* _PROVIDED MATERIAL_:
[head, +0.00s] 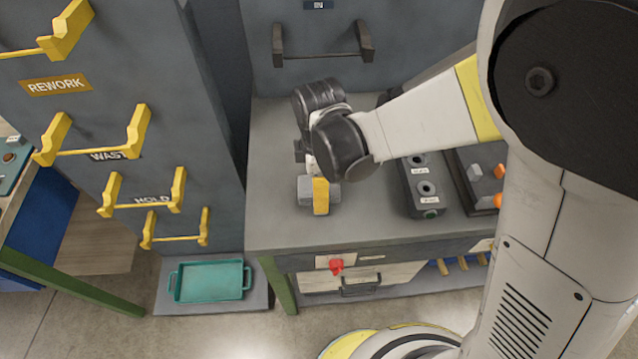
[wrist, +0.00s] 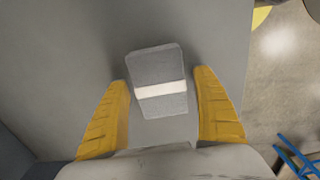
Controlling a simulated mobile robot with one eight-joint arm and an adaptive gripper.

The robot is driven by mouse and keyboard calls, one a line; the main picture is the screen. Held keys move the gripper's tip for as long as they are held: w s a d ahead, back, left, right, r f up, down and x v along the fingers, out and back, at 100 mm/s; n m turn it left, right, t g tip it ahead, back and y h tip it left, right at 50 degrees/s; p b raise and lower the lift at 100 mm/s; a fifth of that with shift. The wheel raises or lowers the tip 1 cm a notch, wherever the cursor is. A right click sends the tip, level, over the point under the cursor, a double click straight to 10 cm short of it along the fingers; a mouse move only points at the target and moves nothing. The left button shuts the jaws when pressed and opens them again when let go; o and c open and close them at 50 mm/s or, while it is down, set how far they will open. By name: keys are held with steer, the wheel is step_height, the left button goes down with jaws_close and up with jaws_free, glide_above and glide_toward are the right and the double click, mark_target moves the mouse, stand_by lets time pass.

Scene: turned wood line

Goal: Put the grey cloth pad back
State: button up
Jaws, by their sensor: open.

* _YOUR GOAL_: Write out again, unchanged, every line from the line containing "Scene: turned wood line" to the final line of the material above.

* _RESPONSE TO THE EXERCISE_:
Scene: turned wood line

Goal: Put the grey cloth pad back
State: button up
Jaws, by their sensor: open.

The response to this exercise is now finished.